**Supplied records**
------------------------------------------------------------------------

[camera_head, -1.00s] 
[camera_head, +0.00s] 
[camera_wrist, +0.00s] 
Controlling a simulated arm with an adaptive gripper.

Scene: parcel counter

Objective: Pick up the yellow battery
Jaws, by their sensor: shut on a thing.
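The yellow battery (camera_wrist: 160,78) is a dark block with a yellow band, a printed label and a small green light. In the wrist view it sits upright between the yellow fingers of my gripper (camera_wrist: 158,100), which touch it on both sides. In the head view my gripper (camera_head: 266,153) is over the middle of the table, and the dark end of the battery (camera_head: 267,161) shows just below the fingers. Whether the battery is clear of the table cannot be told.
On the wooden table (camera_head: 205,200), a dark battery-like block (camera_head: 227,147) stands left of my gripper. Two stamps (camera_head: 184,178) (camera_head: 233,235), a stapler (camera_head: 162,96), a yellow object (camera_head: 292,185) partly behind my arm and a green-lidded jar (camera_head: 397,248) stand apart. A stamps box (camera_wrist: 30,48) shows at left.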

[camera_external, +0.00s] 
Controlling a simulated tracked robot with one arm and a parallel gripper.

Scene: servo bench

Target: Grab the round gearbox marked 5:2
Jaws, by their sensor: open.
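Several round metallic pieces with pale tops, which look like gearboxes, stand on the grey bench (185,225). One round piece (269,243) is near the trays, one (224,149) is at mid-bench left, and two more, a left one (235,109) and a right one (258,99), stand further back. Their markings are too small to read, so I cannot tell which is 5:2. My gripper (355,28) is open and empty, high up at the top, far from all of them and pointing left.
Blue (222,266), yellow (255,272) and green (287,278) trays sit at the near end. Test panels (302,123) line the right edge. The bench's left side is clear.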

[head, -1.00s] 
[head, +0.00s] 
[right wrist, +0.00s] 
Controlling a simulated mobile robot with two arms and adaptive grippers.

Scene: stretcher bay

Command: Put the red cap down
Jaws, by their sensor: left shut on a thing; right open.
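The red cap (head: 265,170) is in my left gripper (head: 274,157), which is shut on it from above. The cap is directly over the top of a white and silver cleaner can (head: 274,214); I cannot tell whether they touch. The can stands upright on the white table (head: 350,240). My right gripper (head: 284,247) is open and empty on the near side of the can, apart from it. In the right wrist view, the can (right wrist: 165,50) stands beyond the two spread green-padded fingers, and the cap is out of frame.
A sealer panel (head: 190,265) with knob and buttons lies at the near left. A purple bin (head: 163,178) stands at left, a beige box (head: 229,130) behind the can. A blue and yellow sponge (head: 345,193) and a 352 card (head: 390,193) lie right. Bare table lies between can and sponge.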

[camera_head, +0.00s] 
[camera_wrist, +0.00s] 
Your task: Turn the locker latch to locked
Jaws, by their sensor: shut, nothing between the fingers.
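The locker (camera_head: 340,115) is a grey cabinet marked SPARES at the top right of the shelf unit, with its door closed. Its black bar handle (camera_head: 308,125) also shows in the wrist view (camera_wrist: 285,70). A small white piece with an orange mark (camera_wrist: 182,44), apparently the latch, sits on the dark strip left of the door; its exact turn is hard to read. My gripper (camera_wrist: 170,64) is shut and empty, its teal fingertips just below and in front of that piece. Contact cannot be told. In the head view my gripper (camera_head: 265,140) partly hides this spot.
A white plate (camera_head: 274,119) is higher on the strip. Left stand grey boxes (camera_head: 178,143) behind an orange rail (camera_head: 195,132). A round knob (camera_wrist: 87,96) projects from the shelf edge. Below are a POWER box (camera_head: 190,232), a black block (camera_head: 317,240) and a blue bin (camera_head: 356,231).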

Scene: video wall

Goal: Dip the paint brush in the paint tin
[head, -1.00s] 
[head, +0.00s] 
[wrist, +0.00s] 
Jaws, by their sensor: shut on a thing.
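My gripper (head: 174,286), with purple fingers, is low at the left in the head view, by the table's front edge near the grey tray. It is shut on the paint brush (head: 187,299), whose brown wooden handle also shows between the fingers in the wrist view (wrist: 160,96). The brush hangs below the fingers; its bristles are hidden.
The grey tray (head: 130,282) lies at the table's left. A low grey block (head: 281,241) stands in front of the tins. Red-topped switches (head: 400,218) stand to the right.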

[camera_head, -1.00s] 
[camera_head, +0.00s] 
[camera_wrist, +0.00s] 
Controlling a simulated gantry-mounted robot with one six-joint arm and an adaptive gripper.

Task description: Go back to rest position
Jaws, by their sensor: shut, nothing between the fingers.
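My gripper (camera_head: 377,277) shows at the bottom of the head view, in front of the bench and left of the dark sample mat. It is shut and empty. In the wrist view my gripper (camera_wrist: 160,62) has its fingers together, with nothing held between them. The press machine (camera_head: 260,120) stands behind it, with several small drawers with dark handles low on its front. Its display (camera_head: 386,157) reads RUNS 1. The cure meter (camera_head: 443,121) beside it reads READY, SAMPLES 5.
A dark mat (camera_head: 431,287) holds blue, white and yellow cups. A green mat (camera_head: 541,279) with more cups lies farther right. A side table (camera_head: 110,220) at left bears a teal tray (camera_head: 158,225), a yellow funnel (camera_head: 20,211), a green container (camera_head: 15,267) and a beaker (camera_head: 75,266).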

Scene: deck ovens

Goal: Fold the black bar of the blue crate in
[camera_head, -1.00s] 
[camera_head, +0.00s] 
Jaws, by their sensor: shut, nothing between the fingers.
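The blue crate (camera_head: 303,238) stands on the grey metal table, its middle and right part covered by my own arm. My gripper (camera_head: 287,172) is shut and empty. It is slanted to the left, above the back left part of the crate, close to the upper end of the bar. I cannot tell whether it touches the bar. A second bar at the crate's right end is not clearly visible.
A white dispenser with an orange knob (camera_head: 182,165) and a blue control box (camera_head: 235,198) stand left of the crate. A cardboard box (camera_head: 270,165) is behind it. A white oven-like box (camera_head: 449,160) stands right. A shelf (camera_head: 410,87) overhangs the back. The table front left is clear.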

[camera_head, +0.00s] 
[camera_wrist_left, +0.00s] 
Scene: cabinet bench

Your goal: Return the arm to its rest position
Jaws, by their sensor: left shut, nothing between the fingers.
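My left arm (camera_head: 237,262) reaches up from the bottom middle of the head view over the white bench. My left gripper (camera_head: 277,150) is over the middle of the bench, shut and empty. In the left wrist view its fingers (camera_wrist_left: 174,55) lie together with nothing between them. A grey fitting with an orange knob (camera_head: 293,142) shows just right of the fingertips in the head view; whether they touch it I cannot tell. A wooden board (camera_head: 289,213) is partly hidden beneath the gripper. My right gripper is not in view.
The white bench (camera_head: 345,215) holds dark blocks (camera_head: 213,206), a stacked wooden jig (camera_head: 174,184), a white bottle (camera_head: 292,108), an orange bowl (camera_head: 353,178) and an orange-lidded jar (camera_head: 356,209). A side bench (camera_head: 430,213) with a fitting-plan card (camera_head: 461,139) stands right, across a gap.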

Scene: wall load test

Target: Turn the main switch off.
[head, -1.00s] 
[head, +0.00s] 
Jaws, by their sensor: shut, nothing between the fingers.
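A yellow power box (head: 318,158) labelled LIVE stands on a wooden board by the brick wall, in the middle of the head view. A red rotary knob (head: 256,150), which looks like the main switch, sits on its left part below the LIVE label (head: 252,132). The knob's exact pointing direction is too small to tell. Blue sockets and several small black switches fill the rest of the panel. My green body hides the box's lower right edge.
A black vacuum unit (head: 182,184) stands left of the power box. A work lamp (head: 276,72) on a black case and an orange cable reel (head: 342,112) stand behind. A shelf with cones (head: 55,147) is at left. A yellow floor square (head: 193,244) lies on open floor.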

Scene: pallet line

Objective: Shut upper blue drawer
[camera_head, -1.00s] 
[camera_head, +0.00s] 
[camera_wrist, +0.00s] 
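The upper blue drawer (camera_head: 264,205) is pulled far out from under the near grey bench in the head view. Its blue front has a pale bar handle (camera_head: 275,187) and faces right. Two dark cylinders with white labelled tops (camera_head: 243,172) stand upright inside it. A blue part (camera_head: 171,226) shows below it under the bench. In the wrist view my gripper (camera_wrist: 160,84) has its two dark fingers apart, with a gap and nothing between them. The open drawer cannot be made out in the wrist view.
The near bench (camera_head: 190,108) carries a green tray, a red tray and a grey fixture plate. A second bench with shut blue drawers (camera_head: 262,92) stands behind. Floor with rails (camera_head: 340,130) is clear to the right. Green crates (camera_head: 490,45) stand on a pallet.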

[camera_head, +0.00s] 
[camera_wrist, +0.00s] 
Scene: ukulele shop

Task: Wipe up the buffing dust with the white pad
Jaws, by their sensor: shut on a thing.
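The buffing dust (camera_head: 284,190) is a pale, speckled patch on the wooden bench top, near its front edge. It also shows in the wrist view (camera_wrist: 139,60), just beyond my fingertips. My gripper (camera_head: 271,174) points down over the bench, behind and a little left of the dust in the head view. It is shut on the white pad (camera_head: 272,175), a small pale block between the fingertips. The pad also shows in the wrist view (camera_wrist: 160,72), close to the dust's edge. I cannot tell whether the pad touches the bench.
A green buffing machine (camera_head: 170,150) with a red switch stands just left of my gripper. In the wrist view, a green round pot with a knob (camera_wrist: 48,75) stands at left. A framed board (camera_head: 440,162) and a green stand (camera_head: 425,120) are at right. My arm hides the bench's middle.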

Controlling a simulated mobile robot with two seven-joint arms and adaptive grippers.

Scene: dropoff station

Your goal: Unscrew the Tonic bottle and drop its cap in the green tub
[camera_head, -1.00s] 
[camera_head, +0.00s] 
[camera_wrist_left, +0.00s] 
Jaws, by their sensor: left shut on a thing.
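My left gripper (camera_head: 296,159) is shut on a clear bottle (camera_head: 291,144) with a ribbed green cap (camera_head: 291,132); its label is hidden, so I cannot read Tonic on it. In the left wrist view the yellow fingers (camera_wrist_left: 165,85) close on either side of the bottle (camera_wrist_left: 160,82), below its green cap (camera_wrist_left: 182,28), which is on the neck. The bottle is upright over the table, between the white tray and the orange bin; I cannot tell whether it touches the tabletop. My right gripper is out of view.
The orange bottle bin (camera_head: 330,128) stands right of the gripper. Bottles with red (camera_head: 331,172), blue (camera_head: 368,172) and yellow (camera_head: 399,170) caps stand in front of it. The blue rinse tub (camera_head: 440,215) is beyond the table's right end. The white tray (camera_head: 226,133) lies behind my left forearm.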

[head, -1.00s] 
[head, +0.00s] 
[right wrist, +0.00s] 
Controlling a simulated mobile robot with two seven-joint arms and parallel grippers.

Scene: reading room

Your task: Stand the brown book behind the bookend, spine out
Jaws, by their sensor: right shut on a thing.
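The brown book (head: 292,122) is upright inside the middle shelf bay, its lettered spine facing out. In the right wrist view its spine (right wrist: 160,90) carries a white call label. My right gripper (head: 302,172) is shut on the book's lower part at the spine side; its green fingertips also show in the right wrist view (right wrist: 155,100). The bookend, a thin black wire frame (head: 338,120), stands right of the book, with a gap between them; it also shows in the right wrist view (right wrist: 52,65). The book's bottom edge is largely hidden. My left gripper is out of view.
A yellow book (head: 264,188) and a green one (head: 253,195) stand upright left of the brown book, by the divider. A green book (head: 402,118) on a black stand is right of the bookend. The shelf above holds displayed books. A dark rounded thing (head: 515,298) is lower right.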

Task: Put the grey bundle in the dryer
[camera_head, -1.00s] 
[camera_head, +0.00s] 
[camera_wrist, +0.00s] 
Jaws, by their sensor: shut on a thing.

------------------------------------------------------------------------

**Task directions**
Find every line in the records that contains the word "robot"; copy those lines.

**In response**
Controlling a simulated tracked robot with one arm and a parallel gripper.
Controlling a simulated mobile robot with two arms and adaptive grippers.
Controlling a simulated gantry-mounted robot with one six-joint arm and an adaptive gripper.
Controlling a simulated mobile robot with two seven-joint arms and adaptive grippers.
Controlling a simulated mobile robot with two seven-joint arms and parallel grippers.

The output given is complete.